R/simulate_prclmm_data.R
In pencal: Penalized Regression Calibration (PRC) for the Dynamic Prediction of Survival

Documented in simulate_prclmm_data

#' Simulate data that can be used to fit the PRC-LMM model
#'
#' This function allows to simulate a survival outcome
#' from longitudinal predictors following the PRC LMM model
#' presented in Signorelli et al. (2021).
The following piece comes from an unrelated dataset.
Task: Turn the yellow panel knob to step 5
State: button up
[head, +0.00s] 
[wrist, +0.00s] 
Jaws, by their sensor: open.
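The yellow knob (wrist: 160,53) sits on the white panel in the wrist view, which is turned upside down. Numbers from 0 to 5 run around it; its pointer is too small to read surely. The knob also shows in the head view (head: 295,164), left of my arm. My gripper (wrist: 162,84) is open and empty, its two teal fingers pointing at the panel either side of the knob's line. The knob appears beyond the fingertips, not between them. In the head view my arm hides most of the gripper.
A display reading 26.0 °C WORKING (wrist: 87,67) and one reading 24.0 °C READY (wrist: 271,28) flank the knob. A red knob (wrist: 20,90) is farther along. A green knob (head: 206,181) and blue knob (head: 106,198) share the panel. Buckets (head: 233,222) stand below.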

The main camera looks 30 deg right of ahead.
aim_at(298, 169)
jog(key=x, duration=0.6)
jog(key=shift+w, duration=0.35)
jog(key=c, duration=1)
Specifically, the longitudinal
#' predictors are simulated from linear mixed models (LMMs), and 
#' the survival outcome from a Weibull model where the time
#' to event depends linearly on the baseline age and on the 
#' random effects from the LMMs.
#' 
#' @param n sample size
#' @param p number of longitudinal outcomes
#' @param p.relev number of longitudinal outcomes that
#' are associated with the survival outcome (min: 1, max: p)
#' @param t.values vector specifying the time points 
#' at which longitudinal measurements are collected
#' (NB: for simplicity, this function assumes a balanced 
#' designed; however, \code{pencal} is designed to work
#' both with balanced and with unbalanced designs!)
#' @param landmark the landmark time up until which all individuals survived.
#' Default is equal to \code{max(t.values)}
#' @param seed random seed (defaults to 1)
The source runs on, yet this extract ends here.